The “slippery slope” argument says that, once you change an established norm, further shifts then take place, leading to situations far beyond what was initially envisaged.

Consider the 1967 Abortion Act. This was brought in as a highly regulated “last resort” for exceptional cases. But, gradually, society has accepted abortion in more and more situations. Norms evolve beyond their original boundaries.

Divorce follows a similar trajectory. The Matrimonial Causes Act 1923 was intended for cases of desertion, adultery or cruelty. Then the Divorce Reform Act 1969 allowed couples to divorce after two years of separation. By 2021, we had the introduction of the six-month no-fault divorce.

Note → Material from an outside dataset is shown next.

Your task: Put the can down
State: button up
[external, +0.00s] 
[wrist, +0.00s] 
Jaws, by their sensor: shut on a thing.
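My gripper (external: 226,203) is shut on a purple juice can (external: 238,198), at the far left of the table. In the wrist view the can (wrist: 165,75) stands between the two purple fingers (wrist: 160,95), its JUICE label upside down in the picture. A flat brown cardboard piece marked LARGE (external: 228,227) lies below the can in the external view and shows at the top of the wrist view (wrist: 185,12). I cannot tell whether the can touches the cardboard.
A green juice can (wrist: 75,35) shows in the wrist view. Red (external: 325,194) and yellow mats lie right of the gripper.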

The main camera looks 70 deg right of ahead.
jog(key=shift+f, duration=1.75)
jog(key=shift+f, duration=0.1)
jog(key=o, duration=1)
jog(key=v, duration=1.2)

More important than any position we hold is the fundamental idea of how we welcome and care for one another

Finally, in countries where euthanasia is legal, there has already been progression to normalise it. The Netherlands has seen a year-on-year increase in euthanasia cases since legalisation in 2002. The law now allows for euthanasia for mental ill health, and for minors as young as twelve with parental permission. Regulations exist, but they have become less stringent over time.

I am not judging the rights and wrongs of these incredibly traumatic situations. Sometimes they are necessary. My own parents divorced and, frankly, it was a much-needed relief from years of pain. I’m simply saying that, in all these cases, there is a creeping expansion beyond the original law. Behaviours never envisaged become normal.

If we move away from the traditional definition of marriage, what other changes might we see? 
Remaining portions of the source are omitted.